_YOUR TASK_. Copy the first line of the entries below and every line after it through the line containing "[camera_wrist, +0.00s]". Do not include pictures.

_EXERCISE DATA_.
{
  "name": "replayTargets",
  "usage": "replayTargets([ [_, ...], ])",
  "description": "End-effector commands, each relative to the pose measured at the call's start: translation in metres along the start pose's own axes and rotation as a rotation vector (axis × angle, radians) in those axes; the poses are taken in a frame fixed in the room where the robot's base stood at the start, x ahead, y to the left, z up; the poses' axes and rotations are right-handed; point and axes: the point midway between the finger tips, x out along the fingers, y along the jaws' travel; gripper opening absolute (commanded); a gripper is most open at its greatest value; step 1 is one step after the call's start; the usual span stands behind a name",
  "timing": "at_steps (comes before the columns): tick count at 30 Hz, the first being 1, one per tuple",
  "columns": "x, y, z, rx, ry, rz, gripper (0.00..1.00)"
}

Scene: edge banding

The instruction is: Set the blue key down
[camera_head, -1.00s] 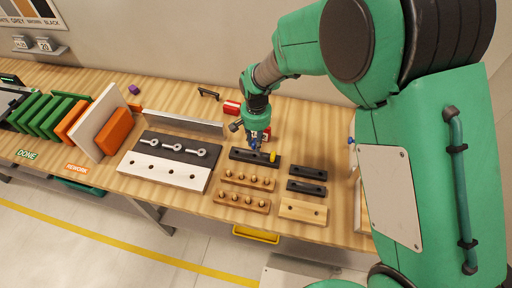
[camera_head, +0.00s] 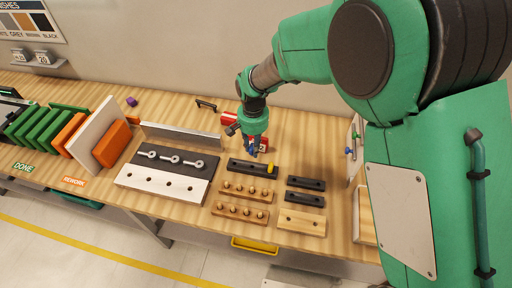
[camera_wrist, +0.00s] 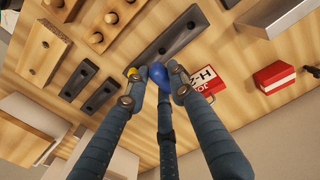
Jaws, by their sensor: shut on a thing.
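The blue key (camera_wrist: 158,74) is a rounded blue piece between my fingertips in the wrist view. My gripper (camera_head: 255,149) is shut on it; the fingers close around it in the wrist view (camera_wrist: 154,88). The block also shows in the wrist view (camera_wrist: 172,42). A yellow key (camera_head: 271,168) stands at the block's right end; a finger partly hides it in the wrist view (camera_wrist: 132,72). The exact gap between blue key and block is unclear.
Two wooden peg racks (camera_head: 240,212) stand in front of the block, with small black blocks (camera_head: 306,183) to the right. A red box (camera_head: 230,118) lies behind. A board with coloured keys (camera_head: 352,150) stands at right, near my arm.

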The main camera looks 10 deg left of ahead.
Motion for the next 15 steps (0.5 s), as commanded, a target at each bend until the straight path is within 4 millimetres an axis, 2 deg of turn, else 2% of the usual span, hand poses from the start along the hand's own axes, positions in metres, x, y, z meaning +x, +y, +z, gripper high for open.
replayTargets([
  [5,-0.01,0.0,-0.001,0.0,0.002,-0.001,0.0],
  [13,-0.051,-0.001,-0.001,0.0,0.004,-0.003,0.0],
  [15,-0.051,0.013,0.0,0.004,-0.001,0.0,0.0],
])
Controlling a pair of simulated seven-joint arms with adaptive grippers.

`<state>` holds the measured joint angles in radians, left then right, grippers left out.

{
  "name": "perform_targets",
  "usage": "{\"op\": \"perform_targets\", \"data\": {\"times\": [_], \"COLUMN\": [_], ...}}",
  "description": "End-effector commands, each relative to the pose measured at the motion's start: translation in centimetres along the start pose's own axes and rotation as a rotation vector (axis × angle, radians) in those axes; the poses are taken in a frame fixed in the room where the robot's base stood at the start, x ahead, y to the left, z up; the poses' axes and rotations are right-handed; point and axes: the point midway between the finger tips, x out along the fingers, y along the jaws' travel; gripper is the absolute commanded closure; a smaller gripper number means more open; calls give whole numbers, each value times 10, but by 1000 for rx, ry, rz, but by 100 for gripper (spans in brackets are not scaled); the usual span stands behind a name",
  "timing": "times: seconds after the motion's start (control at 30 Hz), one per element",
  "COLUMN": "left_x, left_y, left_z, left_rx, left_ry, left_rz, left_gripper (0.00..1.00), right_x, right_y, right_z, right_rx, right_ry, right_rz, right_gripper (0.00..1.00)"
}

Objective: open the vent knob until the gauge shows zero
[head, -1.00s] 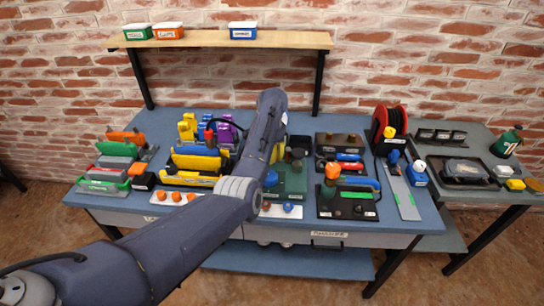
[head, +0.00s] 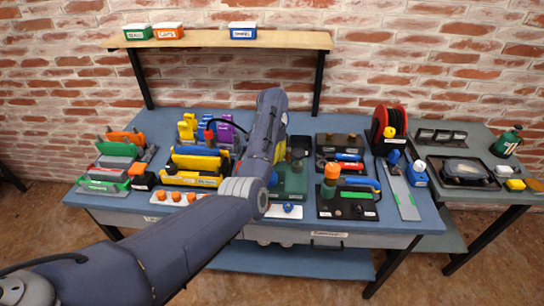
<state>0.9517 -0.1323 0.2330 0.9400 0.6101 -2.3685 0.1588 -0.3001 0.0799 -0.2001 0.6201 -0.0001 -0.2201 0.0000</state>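My left arm reaches in from the lower left and bends up over the middle of the workbench (head: 358,240). Its wrist end hangs over a green fixture (head: 292,184) with a blue knob (head: 272,179), partly covered by the arm. The left fingers are hidden or too small to make out behind the arm, so whether they are open or shut does not show. A white strip with a blue knob (head: 288,208) lies in front of the green fixture. I cannot make out a gauge reading or tell which knob is the vent knob. My right gripper is out of view.
To the right stand a black unit with an orange and green post (head: 330,176) and a red hose reel (head: 389,128). Yellow blocks (head: 196,162) and orange knobs (head: 176,196) are to the left. A shelf (head: 270,40) with small boxes spans the back.

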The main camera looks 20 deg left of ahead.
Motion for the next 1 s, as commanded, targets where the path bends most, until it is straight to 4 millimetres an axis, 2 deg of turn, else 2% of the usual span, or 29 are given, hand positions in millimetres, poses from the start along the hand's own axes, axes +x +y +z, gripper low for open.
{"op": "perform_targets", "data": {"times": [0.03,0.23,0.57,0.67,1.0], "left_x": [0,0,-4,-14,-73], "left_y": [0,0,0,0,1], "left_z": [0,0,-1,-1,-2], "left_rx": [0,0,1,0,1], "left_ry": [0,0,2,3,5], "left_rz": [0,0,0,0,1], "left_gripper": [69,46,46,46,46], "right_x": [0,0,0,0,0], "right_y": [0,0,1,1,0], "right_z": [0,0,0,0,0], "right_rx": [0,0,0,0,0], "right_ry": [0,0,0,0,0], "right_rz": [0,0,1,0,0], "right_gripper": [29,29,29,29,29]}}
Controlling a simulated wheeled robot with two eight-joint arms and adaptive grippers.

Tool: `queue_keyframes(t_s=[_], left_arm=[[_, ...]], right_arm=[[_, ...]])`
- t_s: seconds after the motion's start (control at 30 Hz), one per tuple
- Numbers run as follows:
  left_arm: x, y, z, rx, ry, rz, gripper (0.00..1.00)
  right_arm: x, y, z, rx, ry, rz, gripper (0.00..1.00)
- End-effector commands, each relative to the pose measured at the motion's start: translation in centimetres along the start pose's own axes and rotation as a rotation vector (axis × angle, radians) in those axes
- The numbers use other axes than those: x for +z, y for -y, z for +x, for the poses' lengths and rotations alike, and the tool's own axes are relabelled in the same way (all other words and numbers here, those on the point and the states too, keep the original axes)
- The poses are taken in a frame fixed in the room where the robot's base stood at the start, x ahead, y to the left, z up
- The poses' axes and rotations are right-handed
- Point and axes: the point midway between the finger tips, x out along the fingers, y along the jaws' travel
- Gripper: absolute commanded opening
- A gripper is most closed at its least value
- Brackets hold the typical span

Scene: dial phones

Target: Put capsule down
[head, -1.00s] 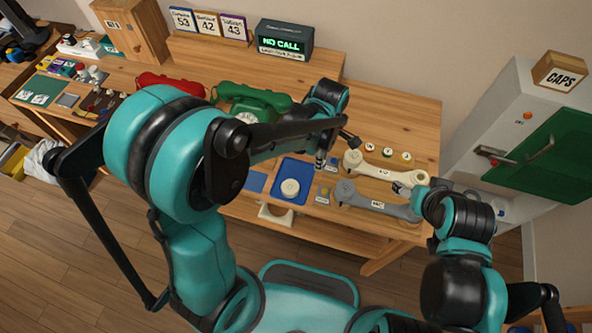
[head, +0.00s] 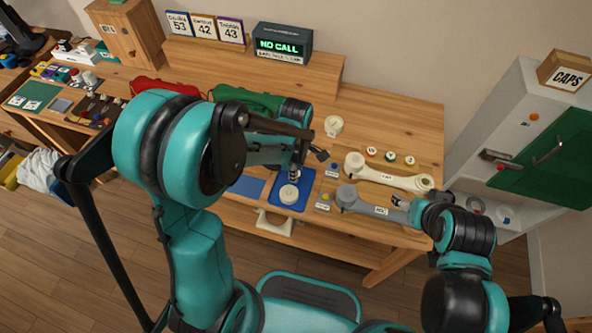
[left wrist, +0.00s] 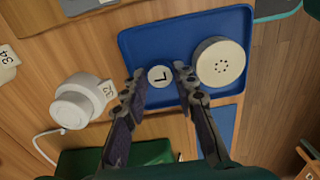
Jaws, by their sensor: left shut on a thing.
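My left gripper (head: 294,176) is over the far part of the blue tray (head: 305,198). In the left wrist view its fingers (left wrist: 160,82) are shut on a small pale disc-shaped capsule marked "L" (left wrist: 159,76). The capsule appears over the tray (left wrist: 140,45); I cannot tell whether it touches it. A larger cream round piece with small holes (left wrist: 220,62) lies on the tray beside the fingers; it also shows in the head view (head: 289,194). My right gripper (head: 402,203) is at the right end of a grey handset (head: 365,204); its jaws are too small to read.
A cream handset (head: 385,174) lies behind the grey one. A cream round part with a cord (left wrist: 75,103) stands beyond the tray. Green (head: 238,96) and red (head: 165,87) phones are partly hidden by my left arm.

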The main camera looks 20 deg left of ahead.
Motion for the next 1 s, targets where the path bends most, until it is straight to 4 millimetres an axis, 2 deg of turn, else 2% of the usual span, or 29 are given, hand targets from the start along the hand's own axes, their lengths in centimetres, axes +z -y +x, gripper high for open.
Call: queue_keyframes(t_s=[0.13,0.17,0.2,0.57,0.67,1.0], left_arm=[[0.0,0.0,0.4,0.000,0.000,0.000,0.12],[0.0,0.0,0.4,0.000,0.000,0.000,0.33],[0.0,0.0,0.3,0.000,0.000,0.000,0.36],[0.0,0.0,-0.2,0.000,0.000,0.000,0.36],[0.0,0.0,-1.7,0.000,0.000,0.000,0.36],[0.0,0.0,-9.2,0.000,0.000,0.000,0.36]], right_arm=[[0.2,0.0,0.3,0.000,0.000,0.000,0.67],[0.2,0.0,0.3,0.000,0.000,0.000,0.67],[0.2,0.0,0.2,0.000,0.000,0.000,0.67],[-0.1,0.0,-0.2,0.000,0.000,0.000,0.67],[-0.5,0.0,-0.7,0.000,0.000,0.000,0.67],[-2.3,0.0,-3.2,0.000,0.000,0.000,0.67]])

_EXPECTED ANSWER_.
{
  "name": "replayTargets",
  "usage": "replayTargets([ [_, ...], ])",
  "description": "End-effector commands, each relative to the pose measured at the call's start: translation in metres along the start pose's own axes and rotation as a rotation vector (axis × angle, radians) in those axes; the poses are taken in a frame fixed in the room where the robot's base stood at the start, x ahead, y to the left, z up; the poses' axes and rotations are right-handed; point and axes: the point midway between the finger tips, x out along the fingers, y along the jaws' travel; gripper opening absolute (commanded); a gripper is most open at its greatest value; step 1 is one step after the call's start; the usual span stands behind a name",
  "timing": "at_steps (comes before the columns): tick count at 30 Hz, the first being 1, one per tuple",
  "columns": "x, y, z, rx, ry, rz, gripper (0.00..1.00)"
}

Scene: edge banding

The instruction is: Set the blue key down
[camera_head, -1.00s] 
[camera_head, +0.00s] 
[camera_wrist, +0.00s] 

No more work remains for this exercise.